= Instructions to follow =
Exactly retype the opening line of the entries and every line after it, ending with the line that contains "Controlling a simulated". Skip all pictures.

Stored dataset items
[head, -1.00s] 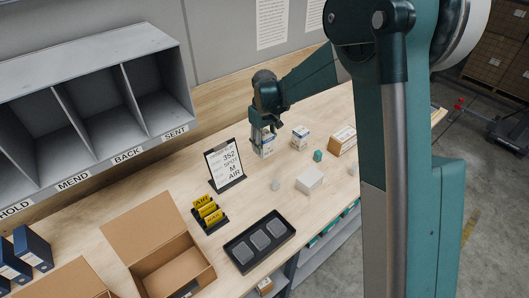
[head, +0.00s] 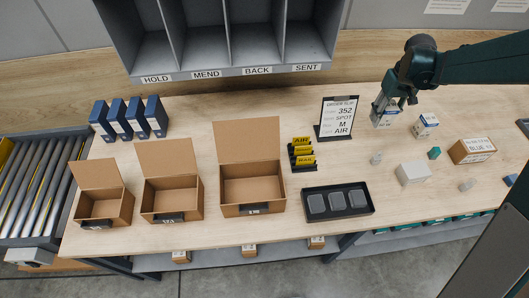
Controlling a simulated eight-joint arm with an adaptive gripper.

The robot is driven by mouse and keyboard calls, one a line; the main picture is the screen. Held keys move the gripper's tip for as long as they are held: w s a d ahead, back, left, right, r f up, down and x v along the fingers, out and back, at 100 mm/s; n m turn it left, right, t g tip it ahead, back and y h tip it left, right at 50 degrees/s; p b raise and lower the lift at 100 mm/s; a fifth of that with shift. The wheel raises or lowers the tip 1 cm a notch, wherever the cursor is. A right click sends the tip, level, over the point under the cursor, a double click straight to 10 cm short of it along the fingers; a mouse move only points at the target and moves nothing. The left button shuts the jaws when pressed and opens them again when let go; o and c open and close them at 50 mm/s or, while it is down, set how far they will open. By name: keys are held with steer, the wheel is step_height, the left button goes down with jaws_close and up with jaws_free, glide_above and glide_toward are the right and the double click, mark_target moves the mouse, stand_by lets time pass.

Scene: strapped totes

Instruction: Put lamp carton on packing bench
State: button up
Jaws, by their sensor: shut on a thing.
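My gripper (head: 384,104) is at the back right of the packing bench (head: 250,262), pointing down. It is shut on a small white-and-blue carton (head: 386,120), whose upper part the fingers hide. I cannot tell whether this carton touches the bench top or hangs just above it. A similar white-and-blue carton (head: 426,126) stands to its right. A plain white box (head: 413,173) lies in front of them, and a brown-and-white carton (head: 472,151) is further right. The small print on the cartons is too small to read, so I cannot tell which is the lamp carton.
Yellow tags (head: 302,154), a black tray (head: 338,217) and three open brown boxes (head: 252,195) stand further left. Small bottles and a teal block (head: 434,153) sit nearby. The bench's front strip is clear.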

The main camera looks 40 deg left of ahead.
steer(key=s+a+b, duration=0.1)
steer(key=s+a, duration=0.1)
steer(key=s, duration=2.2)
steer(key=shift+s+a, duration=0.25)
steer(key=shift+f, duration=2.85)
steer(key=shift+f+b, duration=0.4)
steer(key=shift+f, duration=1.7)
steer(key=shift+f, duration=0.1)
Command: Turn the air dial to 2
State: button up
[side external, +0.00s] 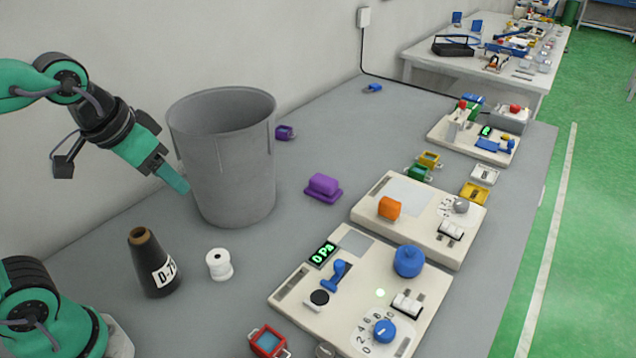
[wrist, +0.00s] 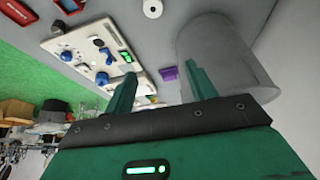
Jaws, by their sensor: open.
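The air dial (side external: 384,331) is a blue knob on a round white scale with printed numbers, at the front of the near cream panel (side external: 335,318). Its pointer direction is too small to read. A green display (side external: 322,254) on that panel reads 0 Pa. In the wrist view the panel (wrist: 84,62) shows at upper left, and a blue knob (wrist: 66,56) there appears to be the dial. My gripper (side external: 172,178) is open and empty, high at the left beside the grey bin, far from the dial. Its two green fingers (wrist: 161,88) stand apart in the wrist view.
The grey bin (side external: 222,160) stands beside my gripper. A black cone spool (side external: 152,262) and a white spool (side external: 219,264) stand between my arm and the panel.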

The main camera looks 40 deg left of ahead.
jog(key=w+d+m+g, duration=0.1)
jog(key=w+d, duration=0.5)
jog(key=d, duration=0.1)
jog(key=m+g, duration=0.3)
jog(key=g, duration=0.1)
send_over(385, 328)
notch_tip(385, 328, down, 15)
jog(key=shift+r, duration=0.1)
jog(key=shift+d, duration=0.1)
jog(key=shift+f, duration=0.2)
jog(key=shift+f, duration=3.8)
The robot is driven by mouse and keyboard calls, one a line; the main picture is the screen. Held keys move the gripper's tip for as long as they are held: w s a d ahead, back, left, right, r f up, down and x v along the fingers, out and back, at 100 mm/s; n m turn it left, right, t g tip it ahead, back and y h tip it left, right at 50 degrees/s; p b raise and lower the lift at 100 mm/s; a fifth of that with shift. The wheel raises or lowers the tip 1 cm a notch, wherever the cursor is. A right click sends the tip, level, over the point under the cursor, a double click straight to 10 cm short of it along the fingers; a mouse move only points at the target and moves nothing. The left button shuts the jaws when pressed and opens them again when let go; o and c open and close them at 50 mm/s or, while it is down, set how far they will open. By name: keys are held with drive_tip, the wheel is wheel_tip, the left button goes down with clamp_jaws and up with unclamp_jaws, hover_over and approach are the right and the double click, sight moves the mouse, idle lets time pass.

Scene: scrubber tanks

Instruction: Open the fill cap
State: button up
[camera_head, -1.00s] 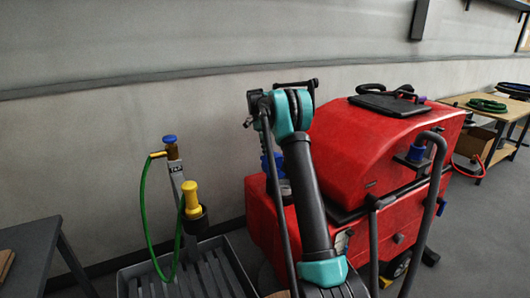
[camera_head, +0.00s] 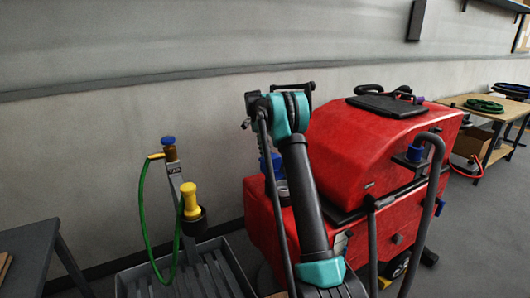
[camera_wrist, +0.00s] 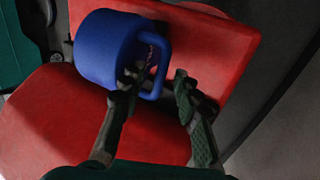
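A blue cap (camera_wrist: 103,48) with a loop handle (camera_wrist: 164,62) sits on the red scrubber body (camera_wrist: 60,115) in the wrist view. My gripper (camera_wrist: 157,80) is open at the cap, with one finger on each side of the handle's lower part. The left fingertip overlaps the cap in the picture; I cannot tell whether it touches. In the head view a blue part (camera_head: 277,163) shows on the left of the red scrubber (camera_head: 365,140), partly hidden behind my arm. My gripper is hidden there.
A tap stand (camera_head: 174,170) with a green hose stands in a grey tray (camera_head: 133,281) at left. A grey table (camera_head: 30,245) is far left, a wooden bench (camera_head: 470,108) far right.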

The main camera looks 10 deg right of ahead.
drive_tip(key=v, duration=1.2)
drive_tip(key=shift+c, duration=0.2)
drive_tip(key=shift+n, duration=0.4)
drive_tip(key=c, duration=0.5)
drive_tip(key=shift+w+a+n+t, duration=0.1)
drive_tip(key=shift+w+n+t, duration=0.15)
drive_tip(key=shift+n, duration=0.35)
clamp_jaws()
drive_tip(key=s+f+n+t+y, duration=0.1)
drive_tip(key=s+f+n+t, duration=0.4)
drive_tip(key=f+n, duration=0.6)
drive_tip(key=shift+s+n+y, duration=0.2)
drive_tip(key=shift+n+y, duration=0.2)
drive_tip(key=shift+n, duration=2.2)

= Output for this exercise =
[head, -1.00s] 
[head, +0.00s] 
Controlling a simulated eight-joint arm with an adaptive gripper.

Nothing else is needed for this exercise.